As a DM, this is the interpretation that I would go with. However, I think that it is not in accordance with RAW, which is why I posed the question in the first place - I am a player in this campaign and I want to use the Invisibility/Detect Thoughts combo myself, so I wanted to make sure it is a valid tactic. I will also discuss it with the DM, of course.
 

paradox42

First Post
The people who responded to my post by saying intent doesn't matter misunderstood what I meant, I think. Or perhaps just didn't think it through.

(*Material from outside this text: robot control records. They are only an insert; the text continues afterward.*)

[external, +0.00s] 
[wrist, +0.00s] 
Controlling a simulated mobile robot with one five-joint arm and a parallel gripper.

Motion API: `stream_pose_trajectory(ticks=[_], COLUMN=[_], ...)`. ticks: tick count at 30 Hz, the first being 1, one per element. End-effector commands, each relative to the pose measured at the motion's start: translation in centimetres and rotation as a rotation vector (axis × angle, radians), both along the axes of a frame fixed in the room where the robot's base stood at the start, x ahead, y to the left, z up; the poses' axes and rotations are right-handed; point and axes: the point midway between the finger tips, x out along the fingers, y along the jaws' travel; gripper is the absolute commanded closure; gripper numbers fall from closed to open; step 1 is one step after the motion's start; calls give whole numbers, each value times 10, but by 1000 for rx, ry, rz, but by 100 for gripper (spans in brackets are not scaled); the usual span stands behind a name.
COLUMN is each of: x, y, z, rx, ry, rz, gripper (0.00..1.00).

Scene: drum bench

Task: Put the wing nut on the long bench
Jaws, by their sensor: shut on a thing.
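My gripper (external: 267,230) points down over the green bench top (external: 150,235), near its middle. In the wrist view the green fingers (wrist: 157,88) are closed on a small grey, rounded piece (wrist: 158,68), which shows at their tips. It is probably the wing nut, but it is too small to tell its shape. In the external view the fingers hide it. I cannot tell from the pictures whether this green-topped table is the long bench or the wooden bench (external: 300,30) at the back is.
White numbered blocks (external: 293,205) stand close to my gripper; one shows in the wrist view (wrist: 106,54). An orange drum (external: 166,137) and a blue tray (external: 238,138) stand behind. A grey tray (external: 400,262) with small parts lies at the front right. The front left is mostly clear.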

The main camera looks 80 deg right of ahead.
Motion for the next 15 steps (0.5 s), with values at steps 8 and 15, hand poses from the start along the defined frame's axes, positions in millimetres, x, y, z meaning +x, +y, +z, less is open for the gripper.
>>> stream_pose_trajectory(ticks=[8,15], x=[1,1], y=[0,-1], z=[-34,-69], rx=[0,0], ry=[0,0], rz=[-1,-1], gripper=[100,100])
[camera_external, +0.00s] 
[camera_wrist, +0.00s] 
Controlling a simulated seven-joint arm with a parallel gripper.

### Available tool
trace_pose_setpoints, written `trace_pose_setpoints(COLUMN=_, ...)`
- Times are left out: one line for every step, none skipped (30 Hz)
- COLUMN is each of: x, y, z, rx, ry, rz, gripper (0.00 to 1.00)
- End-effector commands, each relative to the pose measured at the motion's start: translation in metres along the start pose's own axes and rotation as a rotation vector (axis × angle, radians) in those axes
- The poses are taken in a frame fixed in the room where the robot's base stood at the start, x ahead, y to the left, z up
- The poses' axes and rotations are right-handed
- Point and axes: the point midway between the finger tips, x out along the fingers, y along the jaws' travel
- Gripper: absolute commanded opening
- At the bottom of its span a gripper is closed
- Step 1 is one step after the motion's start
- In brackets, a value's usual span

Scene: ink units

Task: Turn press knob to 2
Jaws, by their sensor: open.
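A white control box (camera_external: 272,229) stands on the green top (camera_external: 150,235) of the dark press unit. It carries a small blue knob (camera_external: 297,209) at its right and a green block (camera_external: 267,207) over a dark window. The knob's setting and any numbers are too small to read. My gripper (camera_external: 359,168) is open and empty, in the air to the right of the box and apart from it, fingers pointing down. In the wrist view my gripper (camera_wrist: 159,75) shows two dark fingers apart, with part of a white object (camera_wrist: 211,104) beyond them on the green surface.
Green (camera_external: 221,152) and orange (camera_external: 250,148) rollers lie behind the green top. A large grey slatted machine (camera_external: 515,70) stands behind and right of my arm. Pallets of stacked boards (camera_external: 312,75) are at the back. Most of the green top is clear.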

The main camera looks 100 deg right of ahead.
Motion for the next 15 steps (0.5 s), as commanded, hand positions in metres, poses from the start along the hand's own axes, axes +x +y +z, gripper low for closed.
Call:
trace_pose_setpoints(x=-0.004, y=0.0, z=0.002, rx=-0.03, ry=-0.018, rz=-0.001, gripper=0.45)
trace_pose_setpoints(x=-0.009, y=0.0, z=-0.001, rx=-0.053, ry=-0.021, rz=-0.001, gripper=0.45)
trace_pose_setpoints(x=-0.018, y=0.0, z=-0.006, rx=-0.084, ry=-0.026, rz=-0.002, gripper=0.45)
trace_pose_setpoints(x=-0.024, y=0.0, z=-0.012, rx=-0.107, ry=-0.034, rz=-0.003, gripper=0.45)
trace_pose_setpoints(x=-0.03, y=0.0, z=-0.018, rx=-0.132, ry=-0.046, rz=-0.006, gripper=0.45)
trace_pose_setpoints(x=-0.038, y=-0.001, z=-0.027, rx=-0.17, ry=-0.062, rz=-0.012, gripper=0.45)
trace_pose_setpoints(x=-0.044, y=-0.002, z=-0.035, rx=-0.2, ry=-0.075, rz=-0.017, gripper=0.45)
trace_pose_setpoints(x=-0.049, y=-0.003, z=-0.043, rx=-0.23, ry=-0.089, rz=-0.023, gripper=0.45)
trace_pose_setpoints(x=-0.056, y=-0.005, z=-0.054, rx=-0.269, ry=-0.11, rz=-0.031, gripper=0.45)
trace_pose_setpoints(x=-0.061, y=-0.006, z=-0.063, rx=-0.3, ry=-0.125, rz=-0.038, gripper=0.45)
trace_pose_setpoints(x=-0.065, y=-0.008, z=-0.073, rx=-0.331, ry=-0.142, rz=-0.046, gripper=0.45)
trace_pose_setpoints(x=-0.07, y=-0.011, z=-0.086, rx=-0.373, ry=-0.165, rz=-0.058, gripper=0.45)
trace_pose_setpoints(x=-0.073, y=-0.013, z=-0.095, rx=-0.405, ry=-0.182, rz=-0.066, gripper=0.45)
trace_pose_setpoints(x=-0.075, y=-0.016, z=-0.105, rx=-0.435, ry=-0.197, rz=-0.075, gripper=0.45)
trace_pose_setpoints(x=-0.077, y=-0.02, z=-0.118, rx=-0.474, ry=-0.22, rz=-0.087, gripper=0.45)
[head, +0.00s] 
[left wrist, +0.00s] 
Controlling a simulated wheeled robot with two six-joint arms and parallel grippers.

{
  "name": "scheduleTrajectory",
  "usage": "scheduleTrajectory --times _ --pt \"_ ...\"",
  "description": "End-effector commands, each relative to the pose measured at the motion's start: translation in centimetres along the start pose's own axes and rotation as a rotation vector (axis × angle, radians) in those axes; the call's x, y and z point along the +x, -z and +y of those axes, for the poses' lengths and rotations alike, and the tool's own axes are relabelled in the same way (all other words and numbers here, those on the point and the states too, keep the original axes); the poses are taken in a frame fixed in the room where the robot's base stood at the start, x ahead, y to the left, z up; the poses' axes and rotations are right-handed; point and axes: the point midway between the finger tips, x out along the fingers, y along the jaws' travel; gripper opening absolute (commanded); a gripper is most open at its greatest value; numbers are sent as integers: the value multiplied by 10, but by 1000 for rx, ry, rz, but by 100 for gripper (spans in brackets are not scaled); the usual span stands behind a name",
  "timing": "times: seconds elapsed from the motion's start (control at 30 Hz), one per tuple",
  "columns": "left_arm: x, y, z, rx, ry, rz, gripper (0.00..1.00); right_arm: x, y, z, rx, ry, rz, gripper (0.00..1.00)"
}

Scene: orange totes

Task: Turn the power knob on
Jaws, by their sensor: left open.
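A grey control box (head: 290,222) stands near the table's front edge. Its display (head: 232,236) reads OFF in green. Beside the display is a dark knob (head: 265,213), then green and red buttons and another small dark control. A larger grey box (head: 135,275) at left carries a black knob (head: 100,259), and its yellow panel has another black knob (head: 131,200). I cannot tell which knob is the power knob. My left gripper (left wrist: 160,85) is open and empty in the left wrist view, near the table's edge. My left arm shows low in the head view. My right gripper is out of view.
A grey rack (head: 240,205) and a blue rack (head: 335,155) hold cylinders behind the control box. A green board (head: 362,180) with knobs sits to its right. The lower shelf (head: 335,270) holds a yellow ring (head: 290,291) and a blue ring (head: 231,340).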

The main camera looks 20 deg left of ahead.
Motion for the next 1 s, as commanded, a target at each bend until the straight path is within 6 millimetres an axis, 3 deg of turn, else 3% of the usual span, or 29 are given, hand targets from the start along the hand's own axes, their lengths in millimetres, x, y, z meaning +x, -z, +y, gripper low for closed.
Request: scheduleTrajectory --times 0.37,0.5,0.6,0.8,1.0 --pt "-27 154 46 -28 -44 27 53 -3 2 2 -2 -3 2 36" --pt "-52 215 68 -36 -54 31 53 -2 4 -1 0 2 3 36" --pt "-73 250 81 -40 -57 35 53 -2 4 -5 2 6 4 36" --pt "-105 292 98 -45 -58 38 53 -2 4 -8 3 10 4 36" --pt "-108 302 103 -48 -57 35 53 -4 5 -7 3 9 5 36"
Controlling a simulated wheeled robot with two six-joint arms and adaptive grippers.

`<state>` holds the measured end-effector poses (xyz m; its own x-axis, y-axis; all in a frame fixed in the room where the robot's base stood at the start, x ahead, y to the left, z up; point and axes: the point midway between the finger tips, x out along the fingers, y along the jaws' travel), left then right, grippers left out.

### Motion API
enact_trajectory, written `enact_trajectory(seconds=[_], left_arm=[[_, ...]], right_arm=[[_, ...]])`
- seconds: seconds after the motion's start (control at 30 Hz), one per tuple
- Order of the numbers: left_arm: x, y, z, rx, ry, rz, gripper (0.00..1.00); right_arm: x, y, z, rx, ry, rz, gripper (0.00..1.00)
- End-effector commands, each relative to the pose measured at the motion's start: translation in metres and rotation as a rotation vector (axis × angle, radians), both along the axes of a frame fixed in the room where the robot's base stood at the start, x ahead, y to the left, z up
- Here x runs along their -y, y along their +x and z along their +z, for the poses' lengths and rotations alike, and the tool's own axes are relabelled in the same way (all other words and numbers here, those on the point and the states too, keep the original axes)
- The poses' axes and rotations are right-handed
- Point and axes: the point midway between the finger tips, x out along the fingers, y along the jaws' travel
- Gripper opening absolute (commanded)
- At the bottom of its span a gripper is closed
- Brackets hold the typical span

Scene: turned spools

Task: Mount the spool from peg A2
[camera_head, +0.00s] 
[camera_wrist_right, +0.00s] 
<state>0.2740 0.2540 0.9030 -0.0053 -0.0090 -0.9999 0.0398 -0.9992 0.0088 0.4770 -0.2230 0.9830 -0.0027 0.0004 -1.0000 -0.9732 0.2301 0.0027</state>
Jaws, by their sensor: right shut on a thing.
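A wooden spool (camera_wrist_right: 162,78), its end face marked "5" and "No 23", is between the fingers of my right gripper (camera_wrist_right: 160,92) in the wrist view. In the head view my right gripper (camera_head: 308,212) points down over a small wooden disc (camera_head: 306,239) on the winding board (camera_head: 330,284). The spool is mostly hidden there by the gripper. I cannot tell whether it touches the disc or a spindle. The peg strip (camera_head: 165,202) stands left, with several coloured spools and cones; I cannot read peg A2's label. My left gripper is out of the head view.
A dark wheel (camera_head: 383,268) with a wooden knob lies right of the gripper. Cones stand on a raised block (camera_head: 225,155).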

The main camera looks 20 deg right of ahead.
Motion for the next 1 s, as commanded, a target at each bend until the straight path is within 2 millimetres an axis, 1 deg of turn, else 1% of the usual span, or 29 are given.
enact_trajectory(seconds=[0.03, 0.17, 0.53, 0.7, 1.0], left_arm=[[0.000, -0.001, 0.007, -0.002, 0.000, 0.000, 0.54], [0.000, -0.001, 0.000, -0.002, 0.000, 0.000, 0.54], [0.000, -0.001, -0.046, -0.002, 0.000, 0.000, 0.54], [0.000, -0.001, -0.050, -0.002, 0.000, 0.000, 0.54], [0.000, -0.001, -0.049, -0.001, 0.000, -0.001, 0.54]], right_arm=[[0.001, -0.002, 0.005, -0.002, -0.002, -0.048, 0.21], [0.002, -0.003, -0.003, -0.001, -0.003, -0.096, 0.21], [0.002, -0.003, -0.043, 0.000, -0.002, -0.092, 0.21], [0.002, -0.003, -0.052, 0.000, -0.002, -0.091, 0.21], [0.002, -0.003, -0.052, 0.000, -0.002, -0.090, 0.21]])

As pemerton posted, the Invisibility spell itself states that the caster's perceptions are a determining factor in exactly what constitutes a "foe." By this wording, if a creature counts (in the caster's view) as a "foe," and the caster uses a spell which includes said creature in its area or as a target, then that spell constitutes an "attack" for the purposes of Invisibility.

Saying that a spell which includes a creature within its area that the caster might consider a foe after the spell is cast, constitutes an "attack," is patently absurd. The caster's perceptions at casting time do not include the (potential!) enemies, and therefore cannot be counted against the clause in the Invisibility spell description. Consider the case of an Elf caster casting Detect Thoughts and aiming it at a closed door which neither the caster nor any allies has opened or checked through. If the caster then detects thoughts from the other side indicating that there are Orcs on the other side of the still-closed door, this does not suddenly make the spell an "attack" which then breaks Invisibility; it rather makes the spell a scouting tool which told the caster (and presumably, by extension, his allies) that enemies exist beyond the door.

By contrast, if the caster is in a room within which his allies and several other creatures exist, including some angry-looking Orcs who will almost certainly Charge into battle given the flimsiest excuse, and the caster casts and aims a Detect Thoughts so as to include the angry Orcs in its AoE, then that constitutes an attack- because the Orcs are clearly Enemies as far as the caster is concerned, and the caster obviously knows they are there (in fact, the spell was specifically aimed so as to catch them). That breaks Invisibility.
 


paradox42

First Post
Right there. The caster, upon determining thinking things are on the other side of the door, labelled those things "enemies". So did he cast the spell into an area where it effected enemies? Yes.
And at casting time, he didn't know. Therefore, it was not an attack when initiated, and Invisibility is not removed.
 

Starfox

Hero
And at casting time, he didn't know. Therefore, it was not an attack when initiated, and Invisibility is not removed.

What about a paladin using Detect Evil, then? If he gets a result, that is almost certainly an enemy, as a paladins detect evil is almost the same as detect enemy?

My question is a bit silly, but also kind of fun theoretically. Its about semantics, really.
 

paradox42

First Post
What about a paladin using Detect Evil, then? If he gets a result, that is almost certainly an enemy, as a paladins detect evil is almost the same as detect enemy?

My question is a bit silly, but also kind of fun theoretically. Its about semantics, really.
My point is that the result doesn't matter. Only the caster's perceptions at casting time matter. Casting time is when the action is taken; therefore, only at casting time can the action be labelled an "attack."

If the Paladin uses Detect Evil and pings a critter that he didn't know in advance was Evil, as Evil, then he knows that said critter might be an enemy (and please note: simply having an Evil aura does not make the critter an automatic enemy of the Paladin except in the most knee-jerk unthinking-reflexive-alignment worlds- a majority of GMs would require more than simple detection of Evil to justify the Paladin attacking the critter without taking a hit against his/her Code of Conduct) and then and only then will further actions taken against said critter be an "attack" by Invisibility.

Because concentrating on an active effect is itself an action, there is a gray area wherein a GM might say that a caster continuing to use a Detection effect upon critters he/she perceives to be hostile after something the spell detected causes the caster to label them as "enemies," is itself an "attack." In such a case, then a caster who concentrates to maintain the effect would lose Invisibility. But causing the caster to lose it at casting time clearly goes against the RAW, and the evident intent of the rules.
 

CroBob

First Post
And at casting time, he didn't know. Therefore, it was not an attack when initiated, and Invisibility is not removed.
It doesn't matter when it was initiated. Invisibility states "For purposes of this spell, an attack includes any spell targeting a foe or whose area or effect includes a foe". Therefore, if you use a spell, any spell, that includes an enemy in the area or the effect of the spell, you just effectively made an attack and cancelled the Invisibility. Even if you didn't know it would happen beforehand, it did. It doesn't matter when it was cast, because the effects persists beyond casting time. This is a pretty black and white issue. Either an enemy was in the area of the spell, or there was not one. Either or.
 

Thotas

First Post
Finding an enemy via the casting of a divination is a result of the spell. For that result to then have results for the casting itself is a reversal of causality. So I'm gonna say you stay invisible.